Something I find very frustrating about social movement theory in general is the tendency to break social movements up into increasingly abstract constituent elements which are also defined abstractly in terms of “processes” and “structures”. We need to find a balance between the abstract and the specific; an approach that is conceptually rich but not bogged down in term definition and term coinage or the division of “processes” into their various “aspects”. Such a theoretical approach actually conceptually removes us as theorists from the reality of people-in-social-movements and obscures rather than clarifies our understanding of social movements. This is partly because the reification of social processes removes social agency from individual actors but also because the division of social movement “processes” into “aspects” through the use of abstractly defined terms which are then repeated mantra-like in social movement literature is essentially the reproduction of meaninglessness.

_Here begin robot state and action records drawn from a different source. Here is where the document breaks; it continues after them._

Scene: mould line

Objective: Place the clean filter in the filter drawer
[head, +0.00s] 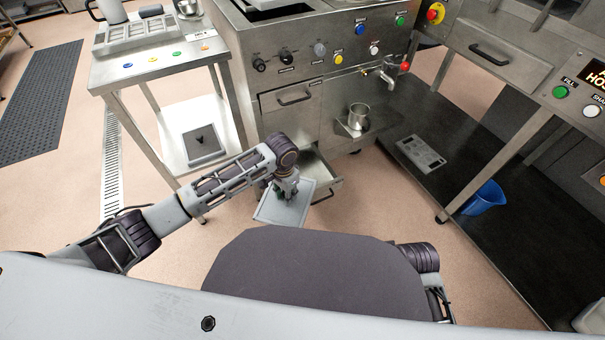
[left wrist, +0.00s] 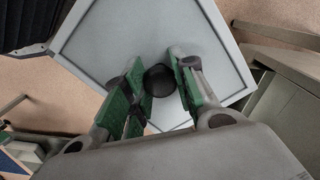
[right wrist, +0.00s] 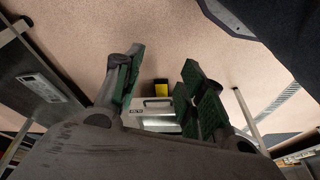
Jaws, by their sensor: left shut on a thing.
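The filter (head: 271,212) is a pale grey, clean-looking square panel with a raised rim. It also fills much of the left wrist view (left wrist: 105,38), with a black knob (left wrist: 160,80) at its middle. My left gripper (head: 285,188) is shut on that knob from above. The filter drawer (head: 323,178) stands pulled out low in the steel machine. The filter is in front of and beside it, outside it, partly overlapping it in the head view. My right gripper (right wrist: 162,88) is open, with nothing between its fingers, and shows only in the right wrist view.
A darker panel with a black knob (head: 206,141) lies on the side table's lower shelf (head: 180,114). A steel cup (head: 358,117) stands on a small ledge right of the drawer. Floor in front is clear.

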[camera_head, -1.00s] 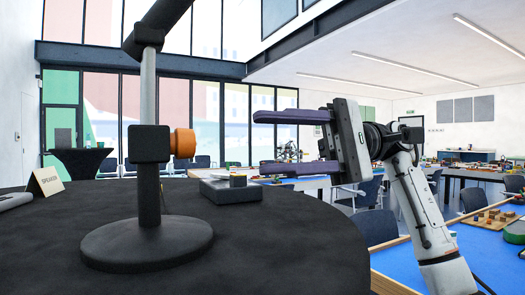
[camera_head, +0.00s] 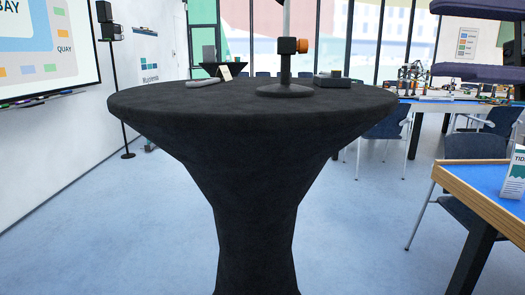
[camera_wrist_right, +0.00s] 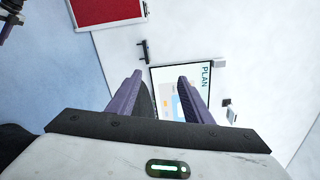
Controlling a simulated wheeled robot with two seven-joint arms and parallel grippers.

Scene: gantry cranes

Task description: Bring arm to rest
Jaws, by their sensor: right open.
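My right gripper (camera_head: 436,38) reaches in from the right edge of the head view, its two purple fingers apart and level, one above the other. Nothing is between them. In the right wrist view the gripper (camera_wrist_right: 160,78) also shows both fingers spread and empty, with the wall and a screen beyond. The right arm itself is cut off by the frame edge. My left gripper is not in view.
A black cloth-covered round table (camera_head: 250,130) stands ahead, bearing a stand with an orange knob (camera_head: 303,46), a dark box (camera_head: 332,81) and a small sign (camera_head: 225,72). A blue-topped table (camera_head: 490,183) and chairs are at right. Blue floor (camera_head: 150,220) is open at left.

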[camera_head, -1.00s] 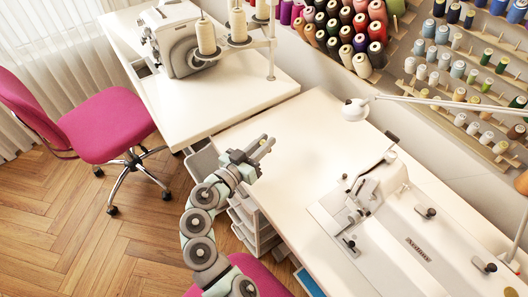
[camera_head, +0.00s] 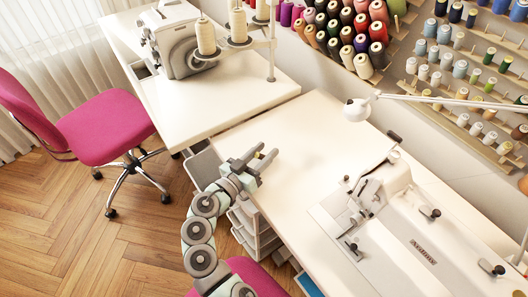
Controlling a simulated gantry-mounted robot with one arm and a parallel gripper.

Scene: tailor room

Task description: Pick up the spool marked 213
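My gripper (camera_head: 264,154) is over the left front part of the sewing table (camera_head: 287,137). Its two fingers point up and right, with a gap between them and nothing in it. Many thread spools stand on the wall rack (camera_head: 407,66) at the upper right: large coloured cones (camera_head: 361,66) on the left, and smaller spools (camera_head: 459,69) on the right. Cream cones (camera_head: 206,37) stand on the overlock machine's thread stand. No number can be read on any spool, so I cannot tell which is 213. My gripper is well apart from all of them.
A white sewing machine (camera_head: 390,225) is set into the table on the right. A lamp arm (camera_head: 440,99) with a white head reaches across before the rack. The overlock machine (camera_head: 172,42) stands on the far table. A pink chair (camera_head: 105,127) is at the left.

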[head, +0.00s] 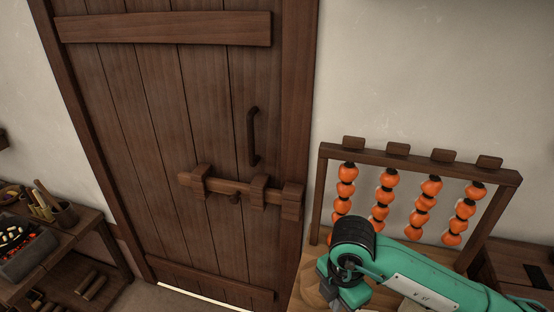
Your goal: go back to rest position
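My right arm (428,287), teal with a black joint, comes in from the lower right. My right gripper (343,290) hangs below the black joint, over a wooden surface in front of the rack. Its fingertips are not clear, so I cannot tell whether it is open or shut. My left gripper is not in view.
A closed-looking plank door (165,130) with a sliding wooden bolt (228,187) and a handle (252,137) fills the middle. A wooden rack (420,162) with strings of orange beads (382,200) stands at right. A shelf table (75,228) with tools stands at left.

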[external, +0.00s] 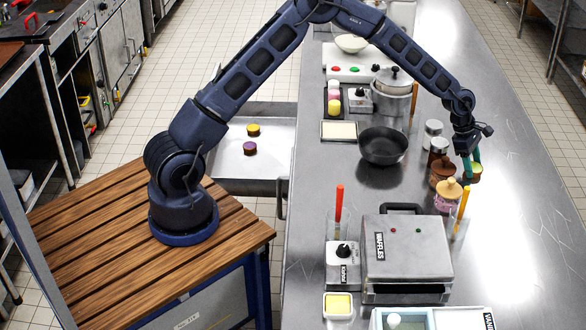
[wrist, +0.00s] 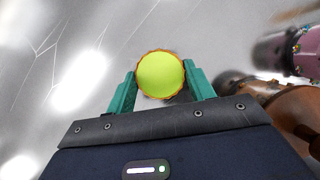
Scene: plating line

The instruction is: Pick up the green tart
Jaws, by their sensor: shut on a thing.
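The green tart (wrist: 160,75) is round with a bright yellow-green top and a brown crust edge. It sits between the two teal fingers of my gripper (wrist: 162,88) in the wrist view, with a finger against each side. In the external view my gripper (external: 472,168) is at the right part of the steel counter, beside the jars. The tart (external: 475,170) shows there only as a small patch at the fingertips. I cannot tell from these frames whether it touches the counter.
A brown jar (external: 443,172) and a pink jar with a tan lid (external: 447,197) stand close left of my gripper. A dark bowl (external: 383,147), a waffle maker (external: 408,250) and an orange-handled tool (external: 462,205) are nearby. The steel counter (external: 530,200) is clear to the right.

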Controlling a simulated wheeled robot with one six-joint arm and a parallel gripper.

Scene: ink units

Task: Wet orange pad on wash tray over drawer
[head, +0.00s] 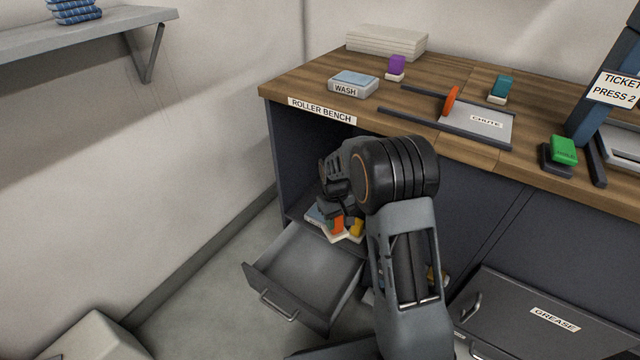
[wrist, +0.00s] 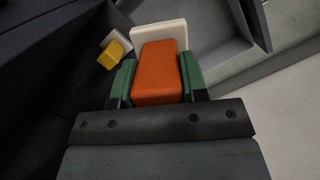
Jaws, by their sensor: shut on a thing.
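The orange pad (wrist: 160,72), with a white part (wrist: 188,35) at its far end, is between the green fingertips of my gripper (wrist: 158,82) in the wrist view. My gripper is shut on it. In the head view my gripper (head: 334,208) points down in the bench's open bay, and a bit of the orange pad (head: 338,224) shows under it, near the back of the open drawer (head: 306,283). The wash tray (head: 345,90), grey with a blue top and marked WASH, stands on the bench's left corner, above the drawer.
A yellow pad (wrist: 115,52) with a white part lies beside the orange one.

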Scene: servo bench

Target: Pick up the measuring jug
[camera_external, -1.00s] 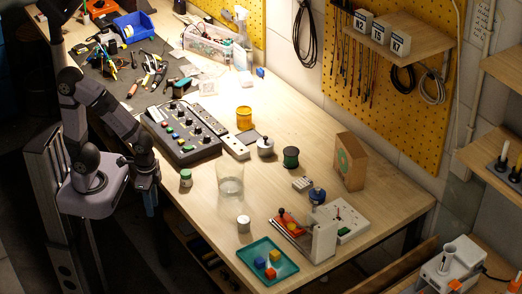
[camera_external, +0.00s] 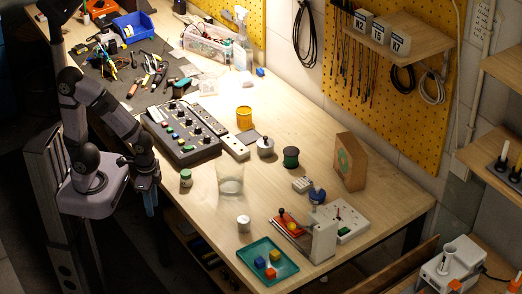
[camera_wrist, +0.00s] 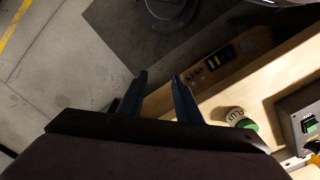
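The measuring jug (camera_external: 230,182) looks like a clear, see-through vessel standing upright near the table's front edge, right of a small green-lidded jar. It is not visible in the wrist view. My gripper (camera_external: 151,203) hangs pointing down off the table's front edge, left of the jug and apart from it. In the wrist view its two dark fingers (camera_wrist: 160,82) stand apart with nothing between them, over the floor and the table's edge.
The green-lidded jar (camera_external: 186,178) also shows in the wrist view (camera_wrist: 240,118). A control box (camera_external: 182,135) stands behind it. A white-lidded jar (camera_external: 243,223) and a teal tray (camera_external: 250,245) with small blocks lie toward the front right. Bare table surrounds the jug.

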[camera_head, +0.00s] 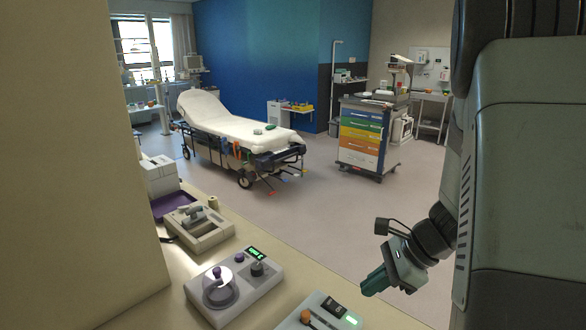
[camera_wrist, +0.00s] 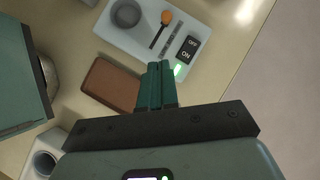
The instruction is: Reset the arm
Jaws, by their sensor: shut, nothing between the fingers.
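My gripper (camera_head: 376,281) hangs at the lower right of the head view, in the air beside the counter, pointing down and to the left. It is shut and holds nothing. In the wrist view its closed green fingers (camera_wrist: 158,84) point up the picture, over the counter (camera_wrist: 74,72). Just past the fingertips in that view lies a white device (camera_wrist: 135,45) with an orange-tipped lever and an ON/OFF panel. A brown pad (camera_wrist: 110,82) lies to the left of the fingers.
In the head view a grey device with a clear dome (camera_head: 222,286) and a beige tray-like unit (camera_head: 200,228) stand on the counter. A purple tray (camera_head: 172,204) and white box (camera_head: 160,174) sit farther back. A stretcher (camera_head: 215,116) and drawer cart (camera_head: 362,138) stand beyond open floor.

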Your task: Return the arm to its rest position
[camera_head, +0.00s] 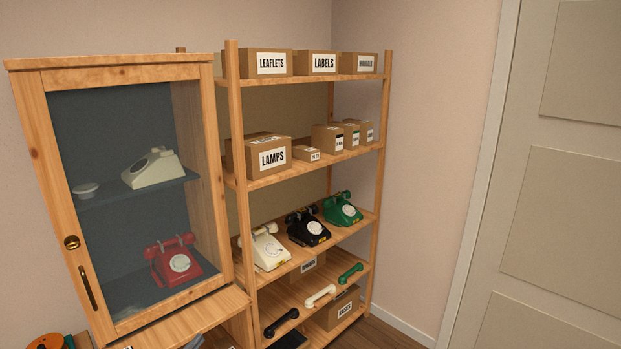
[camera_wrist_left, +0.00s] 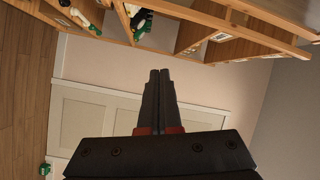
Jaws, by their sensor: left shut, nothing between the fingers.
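My left gripper (camera_wrist_left: 160,75) shows in the left wrist view with its two dark fingers together and nothing between them. It is clear of the shelves, which cross the top of that view. I cannot make out either gripper in the head view, and my right gripper is in neither view. In the head view, a cream phone (camera_head: 265,247), a black phone (camera_head: 308,228) and a green phone (camera_head: 342,210) stand on the open rack. A red phone (camera_head: 174,262) stands inside the glass-fronted cabinet, below a pale phone (camera_head: 153,169).
The wooden cabinet (camera_head: 220,150) has its glass door shut. The rack's upper shelves hold cardboard boxes (camera_head: 272,63). Loose handsets lie on a lower shelf, including a white one (camera_head: 320,296) and a green one (camera_head: 350,274). A pale panelled door (camera_head: 560,180) is at right.

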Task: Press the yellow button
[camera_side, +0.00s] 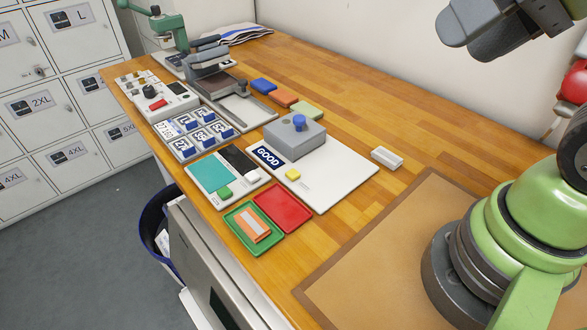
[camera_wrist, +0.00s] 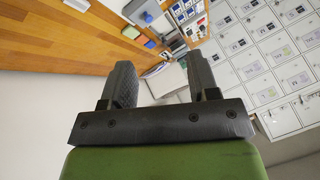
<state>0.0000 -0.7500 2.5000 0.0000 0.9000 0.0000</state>
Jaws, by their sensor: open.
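The yellow button (camera_side: 292,174) is a small block on the white board (camera_side: 335,178), just right of and below the dark blue GOOD label (camera_side: 269,157). A grey box (camera_side: 295,138) with a blue knob (camera_side: 299,121) stands behind it on the same board. My gripper (camera_side: 468,36) is high at the upper right of the side view, well away from the button. In the wrist view my gripper (camera_wrist: 160,78) has its two dark fingers spread, with nothing between them. I cannot make out the yellow button in the wrist view.
A teal-and-black panel with a green button (camera_side: 224,192) lies left of the board. A red tray (camera_side: 283,208) and a green tray (camera_side: 240,238) sit in front. A white block (camera_side: 387,157) lies right of the board. Blue number tiles (camera_side: 203,137) and a press stand further back.

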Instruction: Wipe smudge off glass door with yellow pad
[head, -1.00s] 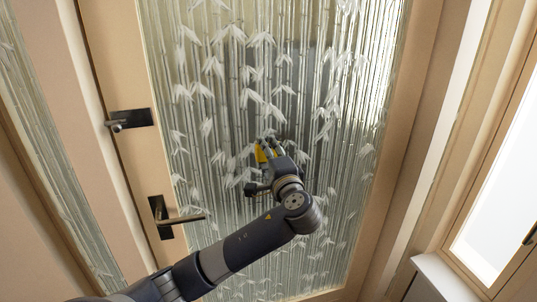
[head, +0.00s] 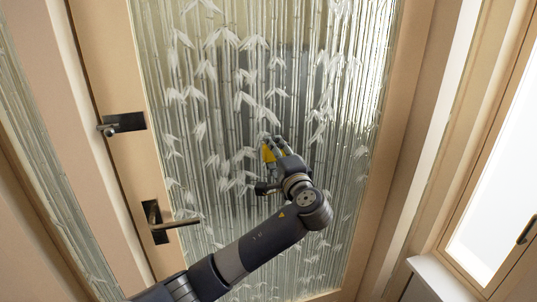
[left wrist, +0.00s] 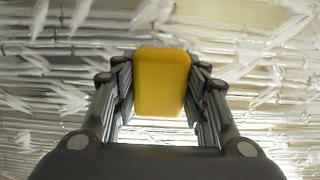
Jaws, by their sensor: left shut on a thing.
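The yellow pad (head: 268,153) is at the tip of my left gripper (head: 272,148), in front of the glass. In the left wrist view the pad (left wrist: 162,82) sits between the two fingers of my left gripper (left wrist: 162,90), which are shut on it. The glass door (head: 230,110) has a pale bamboo and leaf pattern in a light wood frame. I cannot tell whether the pad touches the glass. No smudge can be made out against the pattern. My right gripper is not in view.
A dark lever handle (head: 170,222) and a dark lock plate (head: 122,125) are on the door frame to the left of the glass. A bright window (head: 500,205) with a white sill (head: 440,278) is at the right.

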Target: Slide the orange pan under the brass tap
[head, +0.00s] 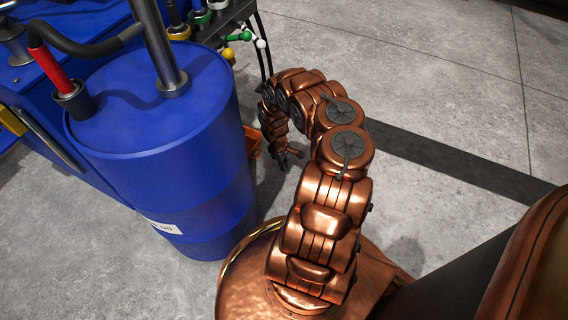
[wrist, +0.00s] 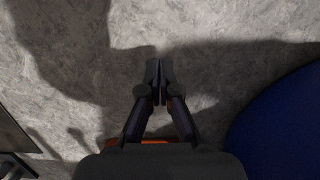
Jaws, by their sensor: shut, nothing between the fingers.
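The orange pan (head: 252,142) shows in the head view as a small orange piece on the floor, between the blue drum and my copper arm. Most of it is hidden. My gripper (head: 283,166) hangs low just right of the pan, pointing down. In the wrist view my gripper (wrist: 159,76) is shut and empty over bare concrete. A thin orange strip shows behind the finger bases there; I cannot tell whether it is the pan. I cannot make out the brass tap for certain in either view.
A large blue drum (head: 165,150) with pipes on top stands left of my arm. It also shows in the wrist view (wrist: 285,125). Green, yellow and white knobbed fittings (head: 240,37) sit behind it with black hoses. The concrete floor (head: 440,80) to the right is clear.

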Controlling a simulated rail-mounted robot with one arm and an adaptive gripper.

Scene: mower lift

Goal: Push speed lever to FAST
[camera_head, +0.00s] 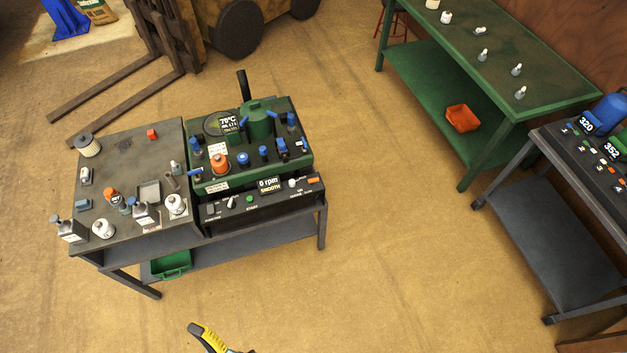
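A green engine unit (290,162) stands on the right part of a dark workbench. On its front is a black control panel (218,214) with a display (268,185) reading 0 rpm and SMOOTH. The panel has a small pale lever (232,202) at left, a green button (249,198), a white knob (292,183) and an orange piece (314,180) at right. The labels are too small to tell which is the speed lever or its setting. A yellow and black part of my gripper (207,338) shows at the bottom edge, apart from the bench. Its fingertips are not clearly visible.
The bench top (120,170) at left holds several bottles, jars and a tray. A dark upright handle (243,85) rises behind the engine unit. A green table (440,90) and a dark cart (540,210) stand at right. The floor before the bench is clear.

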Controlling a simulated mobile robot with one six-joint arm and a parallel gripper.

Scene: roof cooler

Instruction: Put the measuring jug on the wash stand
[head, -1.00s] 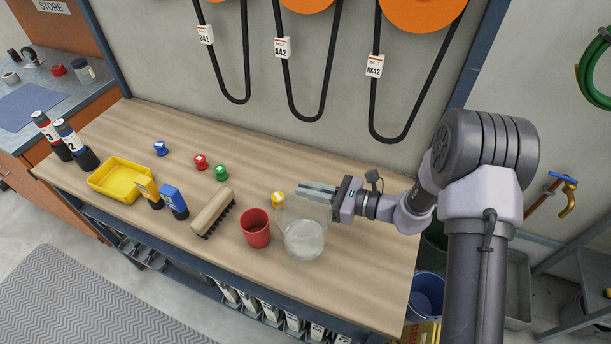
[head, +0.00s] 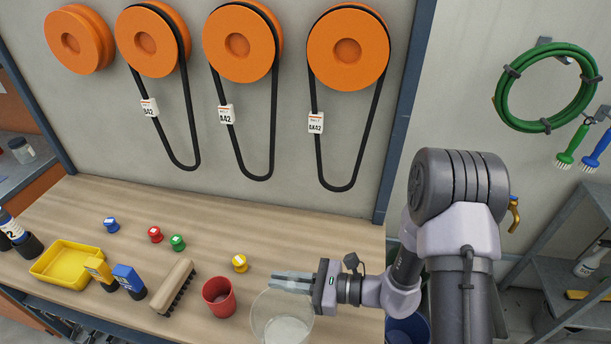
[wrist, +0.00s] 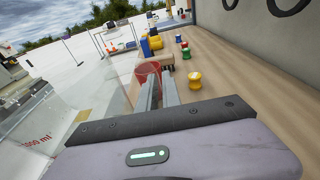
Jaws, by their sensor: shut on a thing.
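The measuring jug (head: 283,325) is clear and stands at the right end of the wooden bench, beside a red cup (head: 219,299). In the wrist view the jug's clear wall (wrist: 60,112) fills the left side, with red volume marks. My gripper (head: 290,281) is at the jug's rim, its fingers shut on the jug; the exact contact is hard to see through the clear wall. The fingers also show in the wrist view (wrist: 158,92). I cannot tell for sure which thing is the wash stand; a grey metal stand (head: 560,262) is at the far right.
A yellow spool-like piece (head: 240,263), a brush (head: 175,287) and a yellow tray (head: 68,263) are on the bench left of my gripper. Orange reels (head: 347,48) with hanging black belts are on the wall behind. A blue bucket (head: 408,331) is right of the bench.

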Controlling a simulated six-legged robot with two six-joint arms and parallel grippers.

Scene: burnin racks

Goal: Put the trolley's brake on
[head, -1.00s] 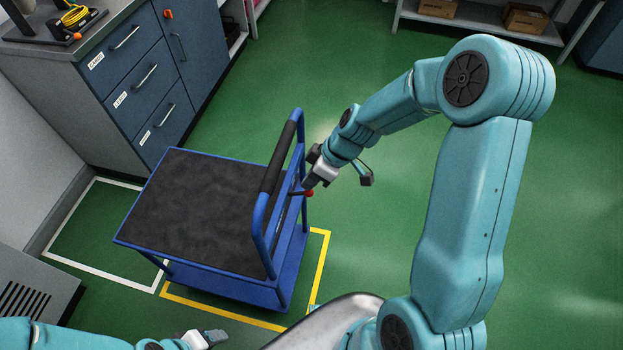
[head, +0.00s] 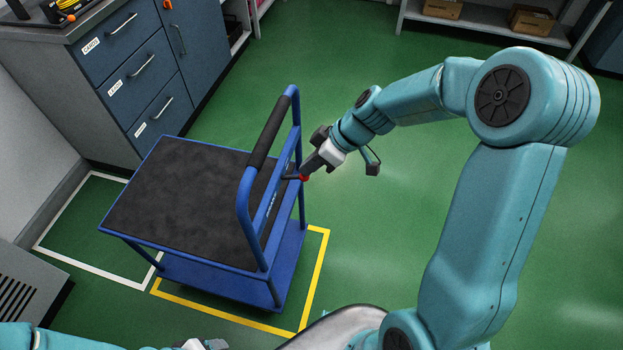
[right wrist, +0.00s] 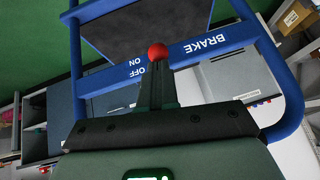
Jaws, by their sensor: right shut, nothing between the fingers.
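The blue trolley (head: 178,200) stands upright on the green floor, its push handle (head: 266,137) on the right. The brake lever's red knob (head: 304,178) is on the handle end. My right gripper (head: 313,165) is shut with nothing between the fingers, its tips at the knob. In the right wrist view the red knob (right wrist: 157,52) shows just beyond the dark fingers (right wrist: 157,90); contact is unclear. The blue crossbar is marked BRAKE (right wrist: 205,45), ON and OFF; the lever is mostly hidden. My left gripper (head: 208,343) is cut off at the bottom edge.
A yellow floor outline (head: 314,275) runs around the trolley's near right side. A white outline (head: 95,268) lies to its left. A drawer cabinet (head: 135,70) stands behind, a grey unit (head: 30,285) at lower left. The floor right of the trolley is open.

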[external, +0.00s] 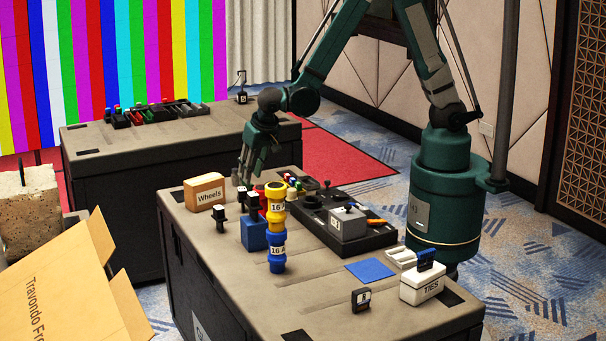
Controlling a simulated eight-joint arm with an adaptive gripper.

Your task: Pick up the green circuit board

We need to use words which have meaning in and of themselves, to describe social action, i.e., the ways that individuals act to change their worlds. This is an inherently interesting subject, so there is no need for papers to be cluttered with double-barrelled abstractions.
Zygmunt Bauman’s Liquid Modernity: So Bauman’s conclusion that society has become individualised to the point that an individual blames herself for her problems rather than blaming the system is a useful one. However, Bauman’s other conclusion that network communities are ‘peg’ communities (Bauman 2000, 37), momentary and thus meaningless, erratic responses to temporary anxieties, is premature. Firstly, this conclusion, in its denigration of the value of sharing intimacies (described here as the invasion of public space by “the private”) fails to note that recognition of systemic failures will never be understood without the recognition of shared private problems (since he has already argued that social problems have been privatised). It also reifies the notion of “public life” as a space free of emotion etc. and thus a rational space, a problematic position that yearns for a return to a neat division of these spheres, a position that leads to the exclusion of those who are associated with “private” concerns – the affective and the emotion (i.e. women).
Thoughts on reading In a Winding Snarling Vine:
It’s important to understand people as the primary agents in social processes, rather than reifying the processes themselves. Such a reification leads to determinism, whether technological, structural, linguistic or otherwise. The recognition of the agency of people is a guiding principle in my approach.